Les Pénitents bleus de Toulouse : Dieu et le roi

La fondation de la confrérie des Pénitents bleus de Toulouse, placée sous le double patronage de Saint Jérôme et de Marie-Madeleine comme modèles de l’esprit de pénitence, est le fruit d’une indulgence plénière accordée en 1576 à la France par le pape Grégoire XIII pour la lutte contre l’hérésie. Le père jésuite Émond Auger (1530-1591)1 rédigea les statuts d’une association confirmés par Grégoire XIII à la fin de l’année 1578, alors que les premiers pénitents s’étaient déjà groupés en confrérie, puis par Clément VIII en 1594.
Ces statuts prévoyaient la pratique des vertus de piété, de pénitence et de charité, ainsi que la poursuite en commun des exercices du jubilé. Plus tard s’ajouteront le patronage de Saint Louis et celui de l’Assomption de la Vierge.

Le contexte de la Contre-Réforme

Un climat d’exaltation religieuse régnait à Toulouse à la fin du XVIe : les fidèles du catholicisme voulaient maintenir l’unité confessionnelle du Royaume de France, tandis que les adeptes du protestantisme aspiraient à vivre leurs convictions et leur foi dans l’indépendance par rapport à l’Église « ancienne ». Quatre confréries de Pénitents sont ainsi fondées à Toulouse pour exalter la piété dans la foi catholique : Les Pénitents blancs en 1570, les Noirs, les Bleus et les Gris en 1576-1577. La confrérie des Pénitents bleus reçut reçu le qualificatif de « dévote et royale », celle des Blancs « dévote et ancienne » (étant la plus ancienne dans le temps), celle des Gris « la dévote et pieuse » et celle des Noirs « la dévote » sans plus de précisions.

Le costume en toile de chanvre grossière des Pénitents bleus était d’un bleu-violet évoquant la pénitence, et ils portaient une cagoule pointue. Des noms de rues dans plusieurs villes du Sud- Ouest évoquent de nos jours la présence de cette confrérie. (Auch, Arles, Rabastens, Villefranche-de-Rouergue, Limoges…).

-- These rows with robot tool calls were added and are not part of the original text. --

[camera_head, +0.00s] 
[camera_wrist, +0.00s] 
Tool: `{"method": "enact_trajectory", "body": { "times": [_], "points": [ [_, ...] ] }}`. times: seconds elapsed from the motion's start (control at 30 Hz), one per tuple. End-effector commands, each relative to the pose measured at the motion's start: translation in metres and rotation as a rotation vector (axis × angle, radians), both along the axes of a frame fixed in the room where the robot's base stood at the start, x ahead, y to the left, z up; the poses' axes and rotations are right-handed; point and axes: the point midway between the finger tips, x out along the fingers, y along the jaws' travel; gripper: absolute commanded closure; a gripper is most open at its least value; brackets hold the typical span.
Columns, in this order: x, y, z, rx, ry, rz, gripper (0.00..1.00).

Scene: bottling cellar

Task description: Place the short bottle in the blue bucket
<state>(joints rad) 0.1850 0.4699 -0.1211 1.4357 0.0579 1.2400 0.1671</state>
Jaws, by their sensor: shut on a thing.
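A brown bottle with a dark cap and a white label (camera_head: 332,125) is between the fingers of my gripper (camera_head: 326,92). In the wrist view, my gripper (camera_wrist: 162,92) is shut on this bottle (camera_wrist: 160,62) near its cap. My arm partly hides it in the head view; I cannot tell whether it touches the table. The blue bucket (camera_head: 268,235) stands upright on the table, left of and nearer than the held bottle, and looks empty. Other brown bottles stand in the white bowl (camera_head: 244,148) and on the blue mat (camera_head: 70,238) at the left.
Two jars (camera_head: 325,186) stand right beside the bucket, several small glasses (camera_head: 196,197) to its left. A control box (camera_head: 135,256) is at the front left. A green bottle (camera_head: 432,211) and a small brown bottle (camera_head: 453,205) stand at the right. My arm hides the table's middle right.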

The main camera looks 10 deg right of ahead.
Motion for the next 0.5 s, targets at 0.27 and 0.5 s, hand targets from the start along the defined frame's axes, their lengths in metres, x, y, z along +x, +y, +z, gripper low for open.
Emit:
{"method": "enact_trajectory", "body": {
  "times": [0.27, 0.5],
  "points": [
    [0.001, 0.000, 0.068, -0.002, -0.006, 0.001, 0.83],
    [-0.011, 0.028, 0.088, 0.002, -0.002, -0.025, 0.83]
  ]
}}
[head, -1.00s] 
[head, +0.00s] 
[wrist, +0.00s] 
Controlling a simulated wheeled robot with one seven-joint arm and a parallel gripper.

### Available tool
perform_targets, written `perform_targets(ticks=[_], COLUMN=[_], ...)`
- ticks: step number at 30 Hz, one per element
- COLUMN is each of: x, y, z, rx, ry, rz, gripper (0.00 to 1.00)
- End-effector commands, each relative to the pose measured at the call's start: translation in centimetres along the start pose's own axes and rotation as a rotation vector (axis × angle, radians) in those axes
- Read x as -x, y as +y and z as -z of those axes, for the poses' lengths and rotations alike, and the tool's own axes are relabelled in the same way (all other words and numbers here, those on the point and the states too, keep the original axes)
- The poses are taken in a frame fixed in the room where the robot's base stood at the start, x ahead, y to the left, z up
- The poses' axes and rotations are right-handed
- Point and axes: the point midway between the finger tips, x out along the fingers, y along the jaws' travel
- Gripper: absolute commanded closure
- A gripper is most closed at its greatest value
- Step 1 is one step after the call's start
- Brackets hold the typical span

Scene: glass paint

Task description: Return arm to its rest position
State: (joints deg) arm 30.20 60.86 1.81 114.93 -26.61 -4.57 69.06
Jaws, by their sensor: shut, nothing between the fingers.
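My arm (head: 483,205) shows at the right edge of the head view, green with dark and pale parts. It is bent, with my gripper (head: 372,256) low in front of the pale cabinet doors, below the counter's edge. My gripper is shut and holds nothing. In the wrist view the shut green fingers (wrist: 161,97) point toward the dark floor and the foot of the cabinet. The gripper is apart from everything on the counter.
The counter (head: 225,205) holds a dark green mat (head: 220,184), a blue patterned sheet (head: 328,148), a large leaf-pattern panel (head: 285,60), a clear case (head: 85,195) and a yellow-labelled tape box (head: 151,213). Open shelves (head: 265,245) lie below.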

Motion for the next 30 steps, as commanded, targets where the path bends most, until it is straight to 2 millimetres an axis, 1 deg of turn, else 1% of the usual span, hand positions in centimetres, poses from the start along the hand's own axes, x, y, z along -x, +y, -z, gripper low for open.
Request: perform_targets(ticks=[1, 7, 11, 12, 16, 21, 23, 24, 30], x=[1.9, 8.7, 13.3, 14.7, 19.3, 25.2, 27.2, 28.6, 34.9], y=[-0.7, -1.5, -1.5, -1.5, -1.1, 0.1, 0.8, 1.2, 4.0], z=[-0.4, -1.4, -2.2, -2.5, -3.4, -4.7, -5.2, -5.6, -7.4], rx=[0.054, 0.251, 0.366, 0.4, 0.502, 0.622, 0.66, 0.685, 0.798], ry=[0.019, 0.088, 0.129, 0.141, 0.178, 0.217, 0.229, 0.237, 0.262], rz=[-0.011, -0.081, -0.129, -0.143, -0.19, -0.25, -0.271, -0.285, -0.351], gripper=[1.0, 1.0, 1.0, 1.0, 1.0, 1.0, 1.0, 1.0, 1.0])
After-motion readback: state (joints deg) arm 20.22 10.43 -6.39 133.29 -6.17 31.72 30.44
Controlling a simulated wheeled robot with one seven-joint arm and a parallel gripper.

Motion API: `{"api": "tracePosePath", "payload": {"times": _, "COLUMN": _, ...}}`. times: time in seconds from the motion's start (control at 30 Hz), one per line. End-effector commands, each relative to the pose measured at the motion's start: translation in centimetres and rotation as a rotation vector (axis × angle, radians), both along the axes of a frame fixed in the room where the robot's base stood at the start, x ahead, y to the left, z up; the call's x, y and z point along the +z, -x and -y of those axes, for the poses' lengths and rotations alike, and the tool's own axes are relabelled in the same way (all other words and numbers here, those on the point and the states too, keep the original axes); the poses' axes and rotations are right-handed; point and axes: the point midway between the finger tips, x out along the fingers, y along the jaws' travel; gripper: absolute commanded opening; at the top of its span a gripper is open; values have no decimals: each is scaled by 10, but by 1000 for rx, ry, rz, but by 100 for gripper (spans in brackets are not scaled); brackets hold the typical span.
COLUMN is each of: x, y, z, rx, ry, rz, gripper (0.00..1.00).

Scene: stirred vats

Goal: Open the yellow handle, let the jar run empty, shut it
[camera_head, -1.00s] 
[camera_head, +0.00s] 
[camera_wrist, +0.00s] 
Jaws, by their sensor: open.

Choisi pour sa « vie honorable » le pénitent s’engageait solennellement à pratiquer des actes de piété, de charité et de dévotion : prière individuelle à genoux, confession régulière, prêche de la bonne parole autour de soi, prière collective et actes de pénitence (jeûne du vendredi, port du cilice et marche en procession pieds nus), ces derniers assez vite abandonnés. Les processions étaient organisées à l’occasion d’événements touchant la famille royale et les pèlerinages mariaux encouragés par le vœu de Louis XIII. Chaque confrérie avait ses lieux d’élection : les pénitents bleus pèlerinaient vers Notre Dame de Buglose (Landes), Notre Dame de Bétharram (proche de Lourdes), Notre Dame d’Alet (Haute Garonne) et Notre Dame de Garaison (Hautes Pyrénées) où la Vierge était apparue en 1500 à une jeune bergère de 10 ans, Anglèze de Sagazan.

De la vie dévote au soutien de la royauté

Autour du Père Auger, les Pénitents se réunirent à leurs débuts dans la chapelle du collège Saint Martial de Toulouse (au numéro 1, place du Capitole), puis en 1580 à la chapelle du Pré Montardy de la congrégation de Saint Antoine-de-Vienne2, à laquelle ils agrégeront la maison voisine pour en faire un ensemble recédé plus tard aux Antonistes. Ils édifièrent tout à côté en 1622 une chapelle devenue l’église saint Jérôme.

De 1576 à 1588, il s’agissait d’assurer le triomphe de l’Église catholique sur l’hérésie, en répliquant aux arguments des protestants par l’éclat des cérémonies, la dévotion à l’Eucharistie, la dévotion à la Vierge Marie, la pénitence publique vouée à expier les blasphèmes et implorer la miséricorde de Dieu. C’est pourquoi, dans les 282 membres que comptait la Confrérie en 1578, figuraient un cardinal, un évêque, trois abbés mitrés et vingt prêtres. La présence d’autres membres issus du Parlement et de la grande bourgeoisie étendait la réputation de la confrérie dans la France entière.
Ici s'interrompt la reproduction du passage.